Cast – Jay Gallagher, Bianca Bradey, Leon Burchill, Keith Agius, Berynn Schwerdt, Luke McKenzie, Cain Thompson

Release Year – 2015

Reviewed by John of the Dead

Australia has proven itself as a country we can rely on for good horror. It seems that just about every year or so there is an Aussie flick that wows the genre, and for 2015 that film is Wyrmwood: Road of the Dead. The story is a simple one that is executed with direction that possibly makes this the most “fun” zombie film of recent time. Heavy in Wyrmwoodgore, violence, and supplemented with a few colorful characters, this is a must-watch for those wanting an entertaining zombie experience.

Barry’s life is turned upside down when he loses his family to a sudden zombie apocalypse. Desperate to locate his sister, the talented mechanic embarks on the road and with the help of a few survivors, lays waste to a secretive agency holding her captive.

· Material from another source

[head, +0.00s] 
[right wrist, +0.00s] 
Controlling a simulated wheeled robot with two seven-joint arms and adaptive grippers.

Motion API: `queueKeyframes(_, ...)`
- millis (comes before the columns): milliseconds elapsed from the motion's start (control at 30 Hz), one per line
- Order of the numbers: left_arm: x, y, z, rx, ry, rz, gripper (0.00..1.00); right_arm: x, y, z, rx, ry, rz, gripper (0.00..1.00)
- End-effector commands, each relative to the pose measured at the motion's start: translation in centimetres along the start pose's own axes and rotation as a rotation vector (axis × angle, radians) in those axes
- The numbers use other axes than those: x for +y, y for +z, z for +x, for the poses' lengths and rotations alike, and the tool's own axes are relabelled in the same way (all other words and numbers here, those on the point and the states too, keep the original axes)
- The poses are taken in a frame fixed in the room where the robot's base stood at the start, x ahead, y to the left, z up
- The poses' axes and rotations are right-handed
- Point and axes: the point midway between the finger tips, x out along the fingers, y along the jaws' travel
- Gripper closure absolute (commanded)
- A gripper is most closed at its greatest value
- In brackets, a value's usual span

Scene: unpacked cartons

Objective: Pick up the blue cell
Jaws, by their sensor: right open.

I take it Australians love road warriors? First there was Mad Max, now we have Barry using his particular set of skills to ride the road and kill all who come between him and his sister. The story takes off quickly, following Barry as the zombie apocalypse hits and he is forced to take his family and hit the road. Tragedy strikes and he loses his wife and child, and if it weren’t for his nail gun running out of nails he would have taken his own life in that moment. Instead, he comes across armed Samaritan survivors willing to help him search for his only remaining relative, his sister Brooke. The second act is a long one and is the most enjoyable act in the film. We watch as Barry and his new-found friends travel the countryside killing zombies and surviving some harrowing ordeals along the way. I loved that the zombies loomed around every corner, which made for a multitude of deaths for the viewer to enjoy. The protagonists are not free from death either, and we watch likable characters die in sometimes-glorious fashion. This adventurous trek is what made the film to fun to me, as it allowed me to put myself in their situation and imagine how I would handle it. I am always pleased any time a film can engage me that way. At the same time, the story is also being told, to a lesser extent, from Brooke’s point of view. We are left in the dark over why a militant force has captured her and what exactly a crazed scientist plans to do to her, but eventually her brother finds her and all hell breaks loose for the third act.

Wyrmwood

The story is a basic rescue mission with a hint of adventure and lots of zombies. It isn’t a thinker and never tries to be. Instead, the creative elements come from the direction. I wasn’t into it at first, but the frontal cinematography Tim Nagle grew on me and it played a large role in my enjoyment of the film. He leaves you feeling like you are there with them, amidst the chaos, without this ever being a POV film. Director Kiah Roache-Turner did well with the zombies, giving them a good look and employing live gore when he could. Regardless, the gore is plentiful. I will say that I did not like the sounds the zombies made, but in the end it wasn’t enough to ruin the experience for me. He gets good performances from his living actors and executed them pretty well. Jay Gallagher was solid as Barry and brought with him the right amount of badassery mixed in with being an average Joe that viewers can relate to. Roache-Turner’s execution of the horror overall was great, giving us lots of tense scenes that left the protagonists face to face with horrors I enjoyed seeing.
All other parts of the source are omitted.